Barry’s Blog has added two more questions to this week’s group panel on the future of the NEA. My answers are below; or you can check out the entire thing here (scroll down). If you do the latter, keep an eye out for Shannon Daut’s excellent comments on public arts agency leadership.
Q: We talk a lot about next generation succession and emerging leadership issues. What role do you think the Endowment should have in helping to train, prepare, develop and support the next generation of arts leaders and how might it go about that?
A: I believe that our field too often privileges experience at the expense of talent, learning ability, and entrepreneurial spirit. The wisdom of experience is not the same thing as the functional skills required to get things done. After all, how many arts organizations across the country are now redesigning staff job descriptions around maintaining a presence on Facebook, created by Mark Zuckerberg from his college dorm room?
What the field needs most in this area is a clear leadership pipeline for arts managers. The private sector has formed many fruitful partnerships with top colleges, professional schools, and so forth, establishing rotational leadership development or project management programs, 360-degree evaluation practices, and a clear “track” for professional advancement in many industries such as consulting and banking. While not all of these innovations may be the best choice for the arts, clearly our field has a lot to learn from our for-profit cousins.
While the burden of involving next-generation leadership in organizational decision-making will ultimately fall to arts organizations themselves, the advantage of getting the NEA involved in this discussion is its national and cross-disciplinary scope. For example, the League of American Orchestras has developed an exemplary orchestra management training program, but it will never be open to non-orchestra professionals because that would be outside of the League’s mission. A couple of participants in previous weeks of this blog drew attention to the untapped potential of the Endowment as a convener, particularly of national service organizations. I think this would be an excellent topic to bring up at such a convening—and please, NEA, if you do so, include emerging leader voices in your planning process.
The truth is, though, we don’t need the Endowment’s help to start taking better advantage of the contributions of emerging leaders. Most of the bright younger and newer arts professionals I know are not hard to find; it’s just that their entry-level or junior management positions don’t afford them the kind of platform that others in the field have to make their intelligence and insight obvious to everyone. If your organization doesn’t already involve the entire staff in strategic conversations about the future, there’s nothing preventing you from changing that tomorrow. If your organization’s board doesn’t already include voices from people younger than in their forties, that’s an easy change to make. If you don’t have any idea of what your direct reports think about how the organization could do what it does more effectively, ask them. You might be pleasantly surprised by what they come up with.

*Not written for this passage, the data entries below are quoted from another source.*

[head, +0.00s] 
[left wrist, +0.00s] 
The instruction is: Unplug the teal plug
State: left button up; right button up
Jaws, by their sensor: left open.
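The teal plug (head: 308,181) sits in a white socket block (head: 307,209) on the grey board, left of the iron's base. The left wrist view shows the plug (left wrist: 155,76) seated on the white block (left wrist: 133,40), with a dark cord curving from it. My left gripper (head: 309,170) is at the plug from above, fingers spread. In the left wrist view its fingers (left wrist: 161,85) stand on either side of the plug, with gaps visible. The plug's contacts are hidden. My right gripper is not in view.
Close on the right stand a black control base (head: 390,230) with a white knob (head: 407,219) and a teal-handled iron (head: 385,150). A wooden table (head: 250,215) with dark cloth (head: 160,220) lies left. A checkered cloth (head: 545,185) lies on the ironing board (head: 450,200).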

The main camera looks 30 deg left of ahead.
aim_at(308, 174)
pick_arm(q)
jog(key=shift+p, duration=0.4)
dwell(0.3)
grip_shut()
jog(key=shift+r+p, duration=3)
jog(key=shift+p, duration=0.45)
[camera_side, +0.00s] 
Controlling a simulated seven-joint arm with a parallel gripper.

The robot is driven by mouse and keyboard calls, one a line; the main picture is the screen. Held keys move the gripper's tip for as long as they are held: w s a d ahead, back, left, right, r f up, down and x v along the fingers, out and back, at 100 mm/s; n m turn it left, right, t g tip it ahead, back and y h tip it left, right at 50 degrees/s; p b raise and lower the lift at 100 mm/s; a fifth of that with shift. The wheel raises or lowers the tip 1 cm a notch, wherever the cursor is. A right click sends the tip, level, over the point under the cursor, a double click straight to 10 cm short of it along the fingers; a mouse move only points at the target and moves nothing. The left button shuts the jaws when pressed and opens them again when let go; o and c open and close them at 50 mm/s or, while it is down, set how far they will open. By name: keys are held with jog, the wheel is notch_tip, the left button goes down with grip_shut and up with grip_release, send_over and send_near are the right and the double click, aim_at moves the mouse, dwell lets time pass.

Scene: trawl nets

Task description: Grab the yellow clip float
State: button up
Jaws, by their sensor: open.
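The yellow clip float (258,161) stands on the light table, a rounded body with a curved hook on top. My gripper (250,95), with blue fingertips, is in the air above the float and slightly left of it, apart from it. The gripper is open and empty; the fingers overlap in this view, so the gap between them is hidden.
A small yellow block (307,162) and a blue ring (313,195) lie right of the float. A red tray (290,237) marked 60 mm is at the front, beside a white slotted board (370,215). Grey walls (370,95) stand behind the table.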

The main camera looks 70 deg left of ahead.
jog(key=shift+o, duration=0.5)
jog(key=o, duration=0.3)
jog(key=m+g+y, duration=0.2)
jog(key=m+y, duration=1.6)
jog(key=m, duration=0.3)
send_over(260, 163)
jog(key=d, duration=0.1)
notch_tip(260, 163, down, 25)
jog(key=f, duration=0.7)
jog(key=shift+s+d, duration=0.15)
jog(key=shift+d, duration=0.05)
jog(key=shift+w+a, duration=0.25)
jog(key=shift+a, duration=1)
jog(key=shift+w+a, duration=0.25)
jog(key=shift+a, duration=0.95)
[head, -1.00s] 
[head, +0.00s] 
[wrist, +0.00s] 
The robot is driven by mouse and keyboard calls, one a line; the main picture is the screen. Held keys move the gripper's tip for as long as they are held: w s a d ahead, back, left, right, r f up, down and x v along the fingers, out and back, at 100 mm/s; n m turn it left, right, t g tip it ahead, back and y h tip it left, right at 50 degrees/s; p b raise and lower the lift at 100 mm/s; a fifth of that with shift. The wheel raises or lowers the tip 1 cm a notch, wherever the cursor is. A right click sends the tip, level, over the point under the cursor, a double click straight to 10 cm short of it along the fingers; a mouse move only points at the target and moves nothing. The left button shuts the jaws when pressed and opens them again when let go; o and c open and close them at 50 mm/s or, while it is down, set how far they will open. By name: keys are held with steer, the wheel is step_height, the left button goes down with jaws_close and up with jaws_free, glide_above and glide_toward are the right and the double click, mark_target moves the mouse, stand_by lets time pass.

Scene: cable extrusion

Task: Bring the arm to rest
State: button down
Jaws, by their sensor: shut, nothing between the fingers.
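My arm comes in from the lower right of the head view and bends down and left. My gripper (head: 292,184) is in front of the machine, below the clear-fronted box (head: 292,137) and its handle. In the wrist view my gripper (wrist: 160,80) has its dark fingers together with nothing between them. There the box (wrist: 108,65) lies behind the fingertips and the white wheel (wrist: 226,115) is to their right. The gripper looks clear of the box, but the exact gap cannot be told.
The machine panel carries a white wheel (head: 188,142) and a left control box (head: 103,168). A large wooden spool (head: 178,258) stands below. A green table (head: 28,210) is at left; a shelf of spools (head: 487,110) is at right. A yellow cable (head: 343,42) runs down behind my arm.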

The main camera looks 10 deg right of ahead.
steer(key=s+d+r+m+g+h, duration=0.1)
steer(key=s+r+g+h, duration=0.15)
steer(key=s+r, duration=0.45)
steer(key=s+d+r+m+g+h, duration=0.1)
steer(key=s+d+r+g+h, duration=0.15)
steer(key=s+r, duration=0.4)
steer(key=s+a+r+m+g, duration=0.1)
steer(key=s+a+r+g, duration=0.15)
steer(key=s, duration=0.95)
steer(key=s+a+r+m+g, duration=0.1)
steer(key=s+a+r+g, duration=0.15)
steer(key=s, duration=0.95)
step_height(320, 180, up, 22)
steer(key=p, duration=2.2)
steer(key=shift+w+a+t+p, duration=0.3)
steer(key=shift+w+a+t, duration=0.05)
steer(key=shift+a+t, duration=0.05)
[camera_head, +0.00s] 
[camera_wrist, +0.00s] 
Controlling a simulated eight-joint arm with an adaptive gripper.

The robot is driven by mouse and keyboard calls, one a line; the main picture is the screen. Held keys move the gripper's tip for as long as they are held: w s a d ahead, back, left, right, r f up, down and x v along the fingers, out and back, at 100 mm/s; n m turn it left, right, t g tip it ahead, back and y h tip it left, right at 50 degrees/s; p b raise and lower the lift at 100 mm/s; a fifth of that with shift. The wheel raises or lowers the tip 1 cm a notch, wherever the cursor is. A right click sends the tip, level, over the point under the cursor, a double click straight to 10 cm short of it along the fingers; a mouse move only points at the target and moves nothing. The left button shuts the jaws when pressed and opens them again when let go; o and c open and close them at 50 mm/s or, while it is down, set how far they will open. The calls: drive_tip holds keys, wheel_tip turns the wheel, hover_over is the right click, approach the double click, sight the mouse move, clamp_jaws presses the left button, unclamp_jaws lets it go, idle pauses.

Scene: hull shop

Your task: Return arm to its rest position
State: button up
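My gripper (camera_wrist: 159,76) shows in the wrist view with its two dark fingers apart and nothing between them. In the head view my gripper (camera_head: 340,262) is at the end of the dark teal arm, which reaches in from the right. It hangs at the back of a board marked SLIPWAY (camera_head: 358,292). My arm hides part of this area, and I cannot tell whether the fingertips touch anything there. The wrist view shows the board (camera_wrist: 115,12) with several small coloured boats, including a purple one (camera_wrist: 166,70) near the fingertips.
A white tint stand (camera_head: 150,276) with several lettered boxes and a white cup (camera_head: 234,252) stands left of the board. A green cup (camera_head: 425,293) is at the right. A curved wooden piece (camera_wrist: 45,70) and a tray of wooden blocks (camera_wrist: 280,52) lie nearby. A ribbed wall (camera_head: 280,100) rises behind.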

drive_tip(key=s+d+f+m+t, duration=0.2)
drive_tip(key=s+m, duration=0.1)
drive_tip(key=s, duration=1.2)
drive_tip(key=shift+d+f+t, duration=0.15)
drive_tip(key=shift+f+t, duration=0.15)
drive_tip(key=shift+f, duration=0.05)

What would you like to see the Endowment accomplish? What policies should govern its actions? What should be its priorities? If you were to advise Rocco Landesman on what the agenda for the NEA should be –what would you tell him?
As I mentioned in a comment the other week, it strikes me that the NEA and most of its followers have focused quite narrowly on the concerns of nonprofit arts organizations in the United States. In a perfect world, I would like to see the arts field work much more collaboratively and proactively with other fields. There are a myriad of ways in which the arts intersect with broader federal and societal priorities. As Chairman Landesman has recognized, the arts potentially have a gigantic role to play in the economic revitalization of neighborhoods and downtowns, particularly outside of major metropolitan areas where small investments can make a big difference. So why isn’t there more interaction with Housing and Urban Development? The arts are widely regarded as the linchpin of a broader creative economy, due to the space they provide for innovation for its own sake. So why are the arts so rarely a part of the discussion of the White House’s new Office of Social Innovation? Our world is rapidly becoming more integrated even as it becomes more complex. If the recent political brouhahas involving the NEA teach us anything, it should be that we can’t afford to stay in our silos for much longer.
Beyond that, I would encourage the Chairman to focus on the infrastructure of arts production in the way that I mentioned earlier. While the Endowment already does a decent job of spreading funds around both geographically and to organizations of different budget sizes, the fact remains that the vast majority of arts organizations have no hope of receiving an NEA grant because they are too small. Arts organizations receive far more from the federal government in the form of Congressional earmarks than they do through the Endowment’s competitive process. Given that large, established institutions have by far the most tools at their disposal (prestige, connections, large customer base, individual donors) with which to ensure their own survival and artistic success, I believe that the Endowment’s resources would be best directed toward the identification and support of exemplary “under the radar” arts programs, including innovative models for cultural production and distribution.
Finally, as mentioned earlier, the Endowment’s value in centralizing attention on issues of fieldwide interest has yet to be fully realized. By convening discussions relevant to the field and by commissioning high-quality research that enhances our understanding of what the arts do and how they do it (not just how many artists and patrons there are), the Endowment could provide an extremely valuable service that not many others would be in a position to duplicate.